__DATA FOR PROCESSING__.
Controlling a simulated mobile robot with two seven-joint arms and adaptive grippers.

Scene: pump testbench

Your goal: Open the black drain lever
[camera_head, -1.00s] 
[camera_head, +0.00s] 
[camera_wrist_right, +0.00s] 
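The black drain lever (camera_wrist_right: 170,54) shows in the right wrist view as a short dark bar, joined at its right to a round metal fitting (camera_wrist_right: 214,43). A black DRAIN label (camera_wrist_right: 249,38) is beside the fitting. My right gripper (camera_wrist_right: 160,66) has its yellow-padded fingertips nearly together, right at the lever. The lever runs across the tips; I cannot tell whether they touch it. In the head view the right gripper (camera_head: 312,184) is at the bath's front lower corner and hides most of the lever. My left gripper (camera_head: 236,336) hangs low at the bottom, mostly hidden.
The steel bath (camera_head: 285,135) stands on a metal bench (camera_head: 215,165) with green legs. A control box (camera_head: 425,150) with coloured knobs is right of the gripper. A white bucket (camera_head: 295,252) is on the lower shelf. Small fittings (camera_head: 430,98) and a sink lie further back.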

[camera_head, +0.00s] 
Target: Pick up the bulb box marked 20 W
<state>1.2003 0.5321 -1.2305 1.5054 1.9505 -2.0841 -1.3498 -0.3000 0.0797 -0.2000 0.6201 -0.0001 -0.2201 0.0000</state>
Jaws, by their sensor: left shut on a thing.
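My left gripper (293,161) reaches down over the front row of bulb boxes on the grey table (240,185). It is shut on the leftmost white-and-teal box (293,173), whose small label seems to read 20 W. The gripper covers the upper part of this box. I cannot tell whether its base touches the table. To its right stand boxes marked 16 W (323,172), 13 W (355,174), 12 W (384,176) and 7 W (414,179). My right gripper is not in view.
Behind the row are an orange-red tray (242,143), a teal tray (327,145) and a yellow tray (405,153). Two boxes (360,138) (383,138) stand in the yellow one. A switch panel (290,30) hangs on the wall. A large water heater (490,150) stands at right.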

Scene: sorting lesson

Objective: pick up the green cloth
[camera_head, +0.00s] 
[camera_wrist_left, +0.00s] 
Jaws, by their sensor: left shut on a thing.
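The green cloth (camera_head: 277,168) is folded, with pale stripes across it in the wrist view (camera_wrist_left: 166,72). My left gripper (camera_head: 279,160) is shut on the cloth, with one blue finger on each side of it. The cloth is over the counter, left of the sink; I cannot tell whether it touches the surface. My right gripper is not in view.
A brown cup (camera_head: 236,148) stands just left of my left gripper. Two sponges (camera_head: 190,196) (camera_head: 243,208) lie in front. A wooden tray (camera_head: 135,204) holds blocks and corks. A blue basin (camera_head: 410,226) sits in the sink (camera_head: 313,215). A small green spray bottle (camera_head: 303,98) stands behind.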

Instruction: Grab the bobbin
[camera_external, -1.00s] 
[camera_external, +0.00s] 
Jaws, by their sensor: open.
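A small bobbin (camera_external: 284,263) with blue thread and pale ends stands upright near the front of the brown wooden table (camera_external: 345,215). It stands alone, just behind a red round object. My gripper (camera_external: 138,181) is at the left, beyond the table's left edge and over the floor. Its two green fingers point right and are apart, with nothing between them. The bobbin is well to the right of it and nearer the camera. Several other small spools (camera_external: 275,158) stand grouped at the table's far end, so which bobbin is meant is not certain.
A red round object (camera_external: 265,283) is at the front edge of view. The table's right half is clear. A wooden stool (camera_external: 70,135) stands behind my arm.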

__TASK__. Transcribe the material exactly as it reads.

__ANSWER TO THE TASK__.
Controlling a simulated mobile robot with two seven-joint arms and adaptive grippers.

Scene: pump testbench

Your goal: Open the black drain lever
[camera_head, -1.00s] 
[camera_head, +0.00s] 
[camera_wrist_right, +0.00s] 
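The black drain lever (camera_wrist_right: 170,54) shows in the right wrist view as a short dark bar, joined at its right to a round metal fitting (camera_wrist_right: 214,43). A black DRAIN label (camera_wrist_right: 249,38) is beside the fitting. My right gripper (camera_wrist_right: 160,66) has its yellow-padded fingertips nearly together, right at the lever. The lever runs across the tips; I cannot tell whether they touch it. In the head view the right gripper (camera_head: 312,184) is at the bath's front lower corner and hides most of the lever. My left gripper (camera_head: 236,336) hangs low at the bottom, mostly hidden.
The steel bath (camera_head: 285,135) stands on a metal bench (camera_head: 215,165) with green legs. A control box (camera_head: 425,150) with coloured knobs is right of the gripper. A white bucket (camera_head: 295,252) is on the lower shelf. Small fittings (camera_head: 430,98) and a sink lie further back.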

[camera_head, +0.00s] 
Target: Pick up the bulb box marked 20 W
<state>1.2003 0.5321 -1.2305 1.5054 1.9505 -2.0841 -1.3498 -0.3000 0.0797 -0.2000 0.6201 -0.0001 -0.2201 0.0000</state>
Jaws, by their sensor: left shut on a thing.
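My left gripper (293,161) reaches down over the front row of bulb boxes on the grey table (240,185). It is shut on the leftmost white-and-teal box (293,173), whose small label seems to read 20 W. The gripper covers the upper part of this box. I cannot tell whether its base touches the table. To its right stand boxes marked 16 W (323,172), 13 W (355,174), 12 W (384,176) and 7 W (414,179). My right gripper is not in view.
Behind the row are an orange-red tray (242,143), a teal tray (327,145) and a yellow tray (405,153). Two boxes (360,138) (383,138) stand in the yellow one. A switch panel (290,30) hangs on the wall. A large water heater (490,150) stands at right.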

Scene: sorting lesson

Objective: pick up the green cloth
[camera_head, +0.00s] 
[camera_wrist_left, +0.00s] 
Jaws, by their sensor: left shut on a thing.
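The green cloth (camera_head: 277,168) is folded, with pale stripes across it in the wrist view (camera_wrist_left: 166,72). My left gripper (camera_head: 279,160) is shut on the cloth, with one blue finger on each side of it. The cloth is over the counter, left of the sink; I cannot tell whether it touches the surface. My right gripper is not in view.
A brown cup (camera_head: 236,148) stands just left of my left gripper. Two sponges (camera_head: 190,196) (camera_head: 243,208) lie in front. A wooden tray (camera_head: 135,204) holds blocks and corks. A blue basin (camera_head: 410,226) sits in the sink (camera_head: 313,215). A small green spray bottle (camera_head: 303,98) stands behind.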

Instruction: Grab the bobbin
[camera_external, -1.00s] 
[camera_external, +0.00s] 
Jaws, by their sensor: open.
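A small bobbin (camera_external: 284,263) with blue thread and pale ends stands upright near the front of the brown wooden table (camera_external: 345,215). It stands alone, just behind a red round object. My gripper (camera_external: 138,181) is at the left, beyond the table's left edge and over the floor. Its two green fingers point right and are apart, with nothing between them. The bobbin is well to the right of it and nearer the camera. Several other small spools (camera_external: 275,158) stand grouped at the table's far end, so which bobbin is meant is not certain.
A red round object (camera_external: 265,283) is at the front edge of view. The table's right half is clear. A wooden stool (camera_external: 70,135) stands behind my arm.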

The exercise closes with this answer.